The Texas Department of Transportation (TxDOT) has become a considerable consumer of wood chips through a roadside erosion control program that often deploys a compost product made from a 50-50 blend of soil and ground wood.
In a presentation given at the United States Composting Council (USCC) 2009 Annual Conference, which took place in Houston in late January, TxDOT’s Barrie Cogburn said the agency favors the 50-50 blend, which it calls Erosion Control Compost (ECC), as the best way to support new plant life on hillsides and embankments.
Cogburn cited a troublesome stretch of Interstate 20 in Big Spring, Texas, as a case that helped convince TxDOT of the ECC blend’s value. In the late 1990s, after “five or six failed attempts to get something to grow,” the ECC blend was tried with outstanding results.

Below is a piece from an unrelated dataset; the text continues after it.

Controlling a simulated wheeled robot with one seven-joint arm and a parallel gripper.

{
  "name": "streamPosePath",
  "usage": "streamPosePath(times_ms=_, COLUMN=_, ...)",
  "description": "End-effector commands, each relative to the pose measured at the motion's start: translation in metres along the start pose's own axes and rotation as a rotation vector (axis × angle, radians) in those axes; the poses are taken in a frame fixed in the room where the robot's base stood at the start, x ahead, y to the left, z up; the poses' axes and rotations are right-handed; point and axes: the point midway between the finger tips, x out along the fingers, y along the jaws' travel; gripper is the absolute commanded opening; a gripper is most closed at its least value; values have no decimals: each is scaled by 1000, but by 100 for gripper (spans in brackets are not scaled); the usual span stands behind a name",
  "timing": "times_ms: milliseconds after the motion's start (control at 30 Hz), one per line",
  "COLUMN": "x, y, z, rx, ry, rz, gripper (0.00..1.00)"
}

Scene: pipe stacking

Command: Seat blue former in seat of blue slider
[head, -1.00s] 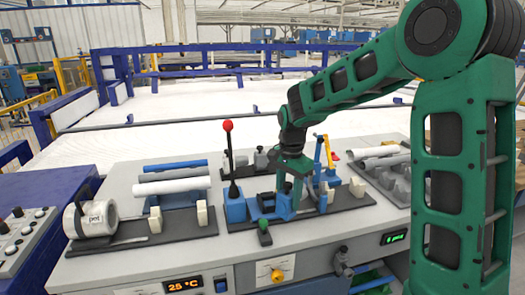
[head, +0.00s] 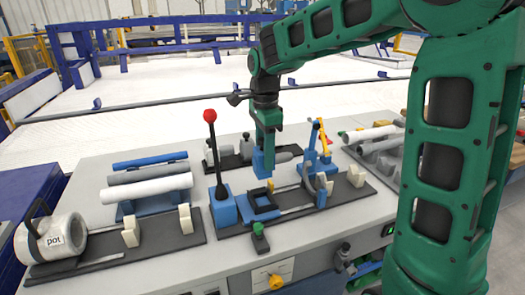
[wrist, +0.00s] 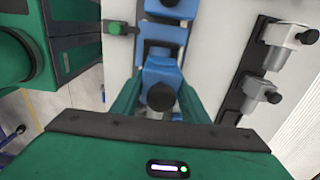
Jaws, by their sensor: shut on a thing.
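My gripper (head: 266,143) is shut on the blue former (head: 262,164), holding it upright above the fixture. In the wrist view the blue former (wrist: 163,75), with a black round knob, sits between the green fingers. In the head view, a dark square seat frame (head: 263,200) shows below and in front of the former, right of the lever block; it appears to belong to the blue slider. In the wrist view, blue parts (wrist: 163,33) lie beyond the former. The gap between former and seat is hard to judge, and the former's underside is hidden.
A blue block (head: 223,207) carries a black lever with a red ball. A green-knobbed part (head: 260,238) stands at the fixture's front. Blue and yellow upright parts (head: 320,145) stand on the right. Grey formers with black knobs (wrist: 287,35) sit on a rack behind. Pipes (head: 150,187) lie left.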

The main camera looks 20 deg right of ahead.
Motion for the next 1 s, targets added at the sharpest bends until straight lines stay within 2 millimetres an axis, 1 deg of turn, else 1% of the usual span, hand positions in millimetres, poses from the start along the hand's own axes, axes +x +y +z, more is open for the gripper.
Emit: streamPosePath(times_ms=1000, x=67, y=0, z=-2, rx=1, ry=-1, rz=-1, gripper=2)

According to Cogburn, the wood chips were “secured from a local recycling outfit,” and the blend that was applied helped to fill the 6-to-8-inch wide rilles or cracks along the hillsides.
The use of the ECC product by TxDOT has grown throughout this decade, according to Scott McCoy of KSS Consulting, Austin, Texas, who is a former TxDOT employee.

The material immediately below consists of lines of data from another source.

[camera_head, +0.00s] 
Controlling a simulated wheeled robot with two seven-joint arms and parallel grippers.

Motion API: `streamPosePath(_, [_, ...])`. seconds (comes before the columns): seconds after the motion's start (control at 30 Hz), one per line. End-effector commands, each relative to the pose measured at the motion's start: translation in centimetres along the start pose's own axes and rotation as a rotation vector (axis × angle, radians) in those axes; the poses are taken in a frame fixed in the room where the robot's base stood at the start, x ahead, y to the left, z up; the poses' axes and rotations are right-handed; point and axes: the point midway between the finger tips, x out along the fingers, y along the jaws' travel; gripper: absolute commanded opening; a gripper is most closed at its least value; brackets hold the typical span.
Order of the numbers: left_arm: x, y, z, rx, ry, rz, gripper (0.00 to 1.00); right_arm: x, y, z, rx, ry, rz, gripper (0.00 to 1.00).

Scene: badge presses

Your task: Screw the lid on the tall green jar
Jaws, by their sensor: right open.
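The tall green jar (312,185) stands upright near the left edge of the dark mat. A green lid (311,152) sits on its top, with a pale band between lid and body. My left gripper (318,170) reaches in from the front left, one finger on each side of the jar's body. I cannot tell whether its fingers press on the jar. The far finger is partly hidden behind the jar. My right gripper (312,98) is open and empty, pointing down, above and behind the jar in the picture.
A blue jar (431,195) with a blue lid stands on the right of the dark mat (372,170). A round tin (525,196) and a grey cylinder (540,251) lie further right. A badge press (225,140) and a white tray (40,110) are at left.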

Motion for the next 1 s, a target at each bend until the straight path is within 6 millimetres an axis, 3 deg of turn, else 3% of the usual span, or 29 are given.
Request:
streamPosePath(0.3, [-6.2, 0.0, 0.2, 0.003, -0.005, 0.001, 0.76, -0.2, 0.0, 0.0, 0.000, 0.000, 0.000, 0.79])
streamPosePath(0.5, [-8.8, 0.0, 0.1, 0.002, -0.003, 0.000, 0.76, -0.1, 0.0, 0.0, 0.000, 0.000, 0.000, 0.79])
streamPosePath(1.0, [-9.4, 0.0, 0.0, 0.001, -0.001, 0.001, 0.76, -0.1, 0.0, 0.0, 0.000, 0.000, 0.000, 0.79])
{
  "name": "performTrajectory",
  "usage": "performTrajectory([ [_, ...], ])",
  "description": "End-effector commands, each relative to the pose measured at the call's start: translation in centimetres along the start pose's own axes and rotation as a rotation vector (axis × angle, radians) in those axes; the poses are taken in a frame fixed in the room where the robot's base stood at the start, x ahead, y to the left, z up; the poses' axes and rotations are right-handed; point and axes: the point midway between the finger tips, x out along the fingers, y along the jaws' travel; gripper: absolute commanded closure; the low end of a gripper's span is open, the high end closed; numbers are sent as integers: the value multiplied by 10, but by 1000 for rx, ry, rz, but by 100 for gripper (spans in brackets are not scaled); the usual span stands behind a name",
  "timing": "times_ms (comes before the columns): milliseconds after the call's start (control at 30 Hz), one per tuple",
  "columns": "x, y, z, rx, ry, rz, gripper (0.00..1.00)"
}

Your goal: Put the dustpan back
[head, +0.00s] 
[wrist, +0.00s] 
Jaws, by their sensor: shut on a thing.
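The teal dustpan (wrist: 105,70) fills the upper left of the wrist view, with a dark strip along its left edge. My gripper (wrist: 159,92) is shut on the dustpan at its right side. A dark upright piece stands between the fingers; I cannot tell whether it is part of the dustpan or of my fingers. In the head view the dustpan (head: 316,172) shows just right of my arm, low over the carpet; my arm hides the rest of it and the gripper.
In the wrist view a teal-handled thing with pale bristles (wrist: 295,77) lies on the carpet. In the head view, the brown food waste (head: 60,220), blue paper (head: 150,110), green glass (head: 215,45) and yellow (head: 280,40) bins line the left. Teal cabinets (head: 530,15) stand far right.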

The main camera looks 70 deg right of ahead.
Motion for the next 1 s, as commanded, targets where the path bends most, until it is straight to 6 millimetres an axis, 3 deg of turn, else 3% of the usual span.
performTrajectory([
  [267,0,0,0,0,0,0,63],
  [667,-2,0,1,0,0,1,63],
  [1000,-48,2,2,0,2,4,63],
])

According to McCoy, TxDOT has used from 250,000 to 300,000 cubic yards of compost annually in 2006, 2007 and 2008, with much of it being the ECC blend.
The wood chips have value in the blend, says McCoy, because they help “diffuse” rain drops, so rainwater seeps into hillsides and embankments, or slowly trickles down, rather than rapidly running off and carrying away topsoil.
The chips TxDOT seeks as part of its ECC spec can range from 1/2-inch to 5 inches in size, and generally conform to what operators of blower trucks can handle.